● YOUR GOAL
Images do not belong in the copy. Retype all the entries below exactly.

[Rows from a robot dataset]

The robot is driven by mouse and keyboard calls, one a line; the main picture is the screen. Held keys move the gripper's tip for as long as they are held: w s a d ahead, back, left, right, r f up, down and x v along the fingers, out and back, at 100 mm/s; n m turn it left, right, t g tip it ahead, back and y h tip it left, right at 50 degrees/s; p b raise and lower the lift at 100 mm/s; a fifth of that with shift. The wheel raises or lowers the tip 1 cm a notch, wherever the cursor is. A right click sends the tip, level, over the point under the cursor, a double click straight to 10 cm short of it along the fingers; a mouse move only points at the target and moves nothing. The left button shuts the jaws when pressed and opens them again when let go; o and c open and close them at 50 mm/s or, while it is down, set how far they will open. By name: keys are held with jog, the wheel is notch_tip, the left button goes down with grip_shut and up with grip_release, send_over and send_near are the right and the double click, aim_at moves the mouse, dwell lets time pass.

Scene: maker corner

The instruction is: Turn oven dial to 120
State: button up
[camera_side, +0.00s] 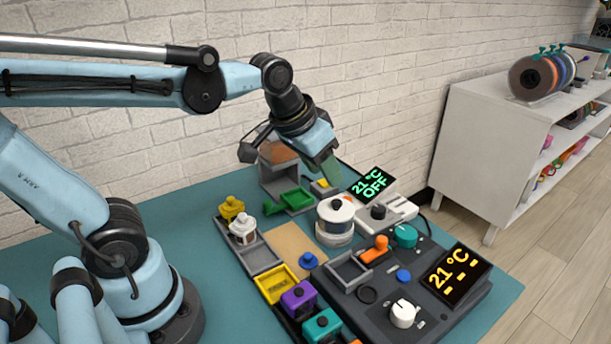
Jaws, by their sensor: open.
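A black dial (379,212) sits on a white unit (402,206) whose green display (372,184) reads 21 °C OFF. A dark console (440,318) carries a white dial (404,313), a teal dial (405,236) and an amber display (455,275) reading 21 °C with dashes. I cannot tell which dial is the oven's. My gripper (318,160) is open, raised at the back of the table, left of the green display and apart from all the dials. Its fingers are partly hidden by its own body.
A white round pot (335,220) stands beside the black dial. An orange lever (375,250) and blue button (404,276) are on the console. A green scoop (290,202) lies behind.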

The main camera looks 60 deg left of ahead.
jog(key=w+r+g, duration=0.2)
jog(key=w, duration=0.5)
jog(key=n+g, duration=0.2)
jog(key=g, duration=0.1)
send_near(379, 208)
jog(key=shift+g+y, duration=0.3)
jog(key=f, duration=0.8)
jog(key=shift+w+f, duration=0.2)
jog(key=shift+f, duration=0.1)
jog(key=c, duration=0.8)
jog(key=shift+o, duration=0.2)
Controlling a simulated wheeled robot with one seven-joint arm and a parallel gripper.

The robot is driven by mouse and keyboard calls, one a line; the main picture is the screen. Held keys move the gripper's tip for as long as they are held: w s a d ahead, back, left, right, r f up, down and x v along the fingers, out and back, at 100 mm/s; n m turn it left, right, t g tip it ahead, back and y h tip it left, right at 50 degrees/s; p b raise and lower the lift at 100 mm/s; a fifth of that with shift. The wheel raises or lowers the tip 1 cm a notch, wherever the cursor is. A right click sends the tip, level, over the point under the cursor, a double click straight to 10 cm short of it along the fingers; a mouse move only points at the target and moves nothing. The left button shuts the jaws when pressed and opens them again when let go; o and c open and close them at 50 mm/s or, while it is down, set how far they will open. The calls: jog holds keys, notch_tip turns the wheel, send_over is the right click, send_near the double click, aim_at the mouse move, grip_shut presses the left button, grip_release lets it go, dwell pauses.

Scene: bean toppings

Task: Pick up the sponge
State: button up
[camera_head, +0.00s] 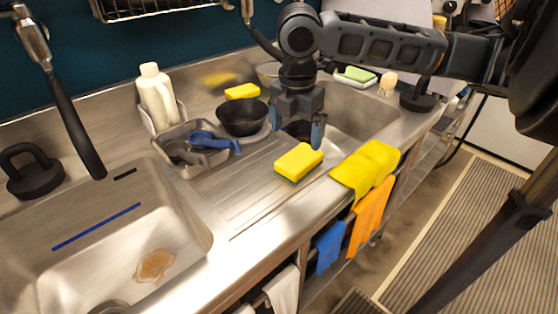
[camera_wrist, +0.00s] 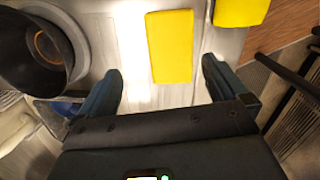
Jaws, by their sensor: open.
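A yellow sponge with a green underside (camera_head: 299,161) lies on the ribbed steel drainboard. In the wrist view the sponge (camera_wrist: 170,45) shows as a yellow rectangle ahead of the fingertips, roughly between their lines. My gripper (camera_head: 297,130) is open and empty, pointing down above the counter just behind the sponge. Its two fingers (camera_wrist: 162,78) are spread on either side in the wrist view, apart from the sponge. A second yellow sponge (camera_head: 242,91) lies at the back by the wall, and a green and white one (camera_head: 355,75) lies on the far right ledge.
A black bowl (camera_head: 241,117) stands left of my gripper, also in the wrist view (camera_wrist: 40,50). A grey tub (camera_head: 188,170) with blue-handled utensils stands further left. A yellow cloth (camera_head: 366,168) drapes over the front edge right of the sponge. Sink basins (camera_head: 185,225) lie on both sides.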

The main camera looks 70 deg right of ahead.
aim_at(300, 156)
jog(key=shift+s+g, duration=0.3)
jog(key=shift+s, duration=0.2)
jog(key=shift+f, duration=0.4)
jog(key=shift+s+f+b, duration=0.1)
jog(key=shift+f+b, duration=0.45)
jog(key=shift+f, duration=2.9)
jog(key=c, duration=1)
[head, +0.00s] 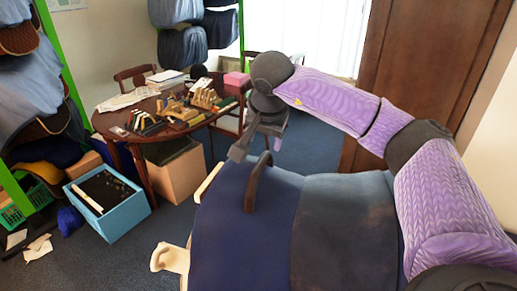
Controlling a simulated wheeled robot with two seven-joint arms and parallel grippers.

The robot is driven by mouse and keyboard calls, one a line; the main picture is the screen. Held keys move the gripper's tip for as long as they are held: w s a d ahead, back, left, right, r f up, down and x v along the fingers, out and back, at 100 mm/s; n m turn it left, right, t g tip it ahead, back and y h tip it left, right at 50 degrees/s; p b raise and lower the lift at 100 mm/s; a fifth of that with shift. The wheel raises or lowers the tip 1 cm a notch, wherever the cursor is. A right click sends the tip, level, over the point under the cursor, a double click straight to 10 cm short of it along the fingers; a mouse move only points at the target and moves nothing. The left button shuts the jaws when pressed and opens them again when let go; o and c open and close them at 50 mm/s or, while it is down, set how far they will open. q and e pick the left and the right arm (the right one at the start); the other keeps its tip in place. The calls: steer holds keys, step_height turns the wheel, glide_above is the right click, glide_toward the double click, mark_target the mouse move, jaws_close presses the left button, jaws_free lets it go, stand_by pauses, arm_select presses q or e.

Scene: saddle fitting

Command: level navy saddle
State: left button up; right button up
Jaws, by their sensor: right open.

● CORRECT ANSWER
The robot is driven by mouse and keyboard calls, one a line; the main picture is the screen. Held keys move the gripper's tip for as long as they are held: w s a d ahead, back, left, right, r f up, down and x v along the fingers, out and back, at 100 mm/s; n m turn it left, right, t g tip it ahead, back and y h tip it left, right at 50 degrees/s; p b raise and lower the lift at 100 mm/s; a fifth of that with shift. The wheel raises or lowers the tip 1 cm a notch, wherever the cursor is. A right click sends the tip, level, over the point under the cursor, a double click straight to 10 cm short of it along the fingers; a mouse move only points at the target and moves nothing. The left button shuts the jaws when pressed and opens them again when let go; o and c open and close them at 50 mm/s or, while it is down, set how far they will open. By name: keys are held with jog, the wheel is notch_tip, the left button goes down with grip_shut and up with grip_release, send_over and send_near are the right and the double click, aim_at moves the mouse, dwell lets time pass.

Scene: maker corner

The instruction is: Turn oven dial to 120
State: button up
[camera_side, +0.00s] 
Jaws, by their sensor: open.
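A black dial (379,212) sits on a white unit (402,206) whose green display (372,184) reads 21 °C OFF. A dark console (440,318) carries a white dial (404,313), a teal dial (405,236) and an amber display (455,275) reading 21 °C with dashes. I cannot tell which dial is the oven's. My gripper (318,160) is open, raised at the back of the table, left of the green display and apart from all the dials. Its fingers are partly hidden by its own body.
A white round pot (335,220) stands beside the black dial. An orange lever (375,250) and blue button (404,276) are on the console. A green scoop (290,202) lies behind.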

The main camera looks 60 deg left of ahead.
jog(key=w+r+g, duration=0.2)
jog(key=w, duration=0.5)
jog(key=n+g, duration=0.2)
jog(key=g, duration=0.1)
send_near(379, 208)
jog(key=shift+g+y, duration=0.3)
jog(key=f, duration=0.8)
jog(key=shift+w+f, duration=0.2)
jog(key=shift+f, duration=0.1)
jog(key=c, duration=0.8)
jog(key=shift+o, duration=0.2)
Controlling a simulated wheeled robot with one seven-joint arm and a parallel gripper.

The robot is driven by mouse and keyboard calls, one a line; the main picture is the screen. Held keys move the gripper's tip for as long as they are held: w s a d ahead, back, left, right, r f up, down and x v along the fingers, out and back, at 100 mm/s; n m turn it left, right, t g tip it ahead, back and y h tip it left, right at 50 degrees/s; p b raise and lower the lift at 100 mm/s; a fifth of that with shift. The wheel raises or lowers the tip 1 cm a notch, wherever the cursor is. A right click sends the tip, level, over the point under the cursor, a double click straight to 10 cm short of it along the fingers; a mouse move only points at the target and moves nothing. The left button shuts the jaws when pressed and opens them again when let go; o and c open and close them at 50 mm/s or, while it is down, set how far they will open. The calls: jog holds keys, notch_tip turns the wheel, send_over is the right click, send_near the double click, aim_at the mouse move, grip_shut presses the left button, grip_release lets it go, dwell pauses.

Scene: bean toppings

Task: Pick up the sponge
State: button up
[camera_head, +0.00s] 
[camera_wrist, +0.00s] 
Jaws, by their sensor: open.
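A yellow sponge with a green underside (camera_head: 299,161) lies on the ribbed steel drainboard. In the wrist view the sponge (camera_wrist: 170,45) shows as a yellow rectangle ahead of the fingertips, roughly between their lines. My gripper (camera_head: 297,130) is open and empty, pointing down above the counter just behind the sponge. Its two fingers (camera_wrist: 162,78) are spread on either side in the wrist view, apart from the sponge. A second yellow sponge (camera_head: 242,91) lies at the back by the wall, and a green and white one (camera_head: 355,75) lies on the far right ledge.
A black bowl (camera_head: 241,117) stands left of my gripper, also in the wrist view (camera_wrist: 40,50). A grey tub (camera_head: 188,170) with blue-handled utensils stands further left. A yellow cloth (camera_head: 366,168) drapes over the front edge right of the sponge. Sink basins (camera_head: 185,225) lie on both sides.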

The main camera looks 70 deg right of ahead.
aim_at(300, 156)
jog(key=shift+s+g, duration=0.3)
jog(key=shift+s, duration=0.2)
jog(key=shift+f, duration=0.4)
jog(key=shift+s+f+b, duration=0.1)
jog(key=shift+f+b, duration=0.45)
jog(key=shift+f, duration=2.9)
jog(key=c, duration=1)
[head, +0.00s] 
Controlling a simulated wheeled robot with two seven-joint arms and parallel grippers.

The robot is driven by mouse and keyboard calls, one a line; the main picture is the screen. Held keys move the gripper's tip for as long as they are held: w s a d ahead, back, left, right, r f up, down and x v along the fingers, out and back, at 100 mm/s; n m turn it left, right, t g tip it ahead, back and y h tip it left, right at 50 degrees/s; p b raise and lower the lift at 100 mm/s; a fifth of that with shift. The wheel raises or lowers the tip 1 cm a notch, wherever the cursor is. A right click sends the tip, level, over the point under the cursor, a double click straight to 10 cm short of it along the fingers; a mouse move only points at the target and moves nothing. The left button shuts the jaws when pressed and opens them again when let go; o and c open and close them at 50 mm/s or, while it is down, set how far they will open. q and e pick the left and the right arm (the right one at the start); the other keeps its tip in place. The calls: steer holds keys, step_height turns the wheel, glide_above is the right click, glide_toward the double click, mark_target the mouse move, jaws_close presses the left button, jaws_free lets it go, stand_by pauses, arm_select presses q or e.

Scene: saddle fitting

Command: level navy saddle
State: left button up; right button up
Jaws, by their sensor: right open.

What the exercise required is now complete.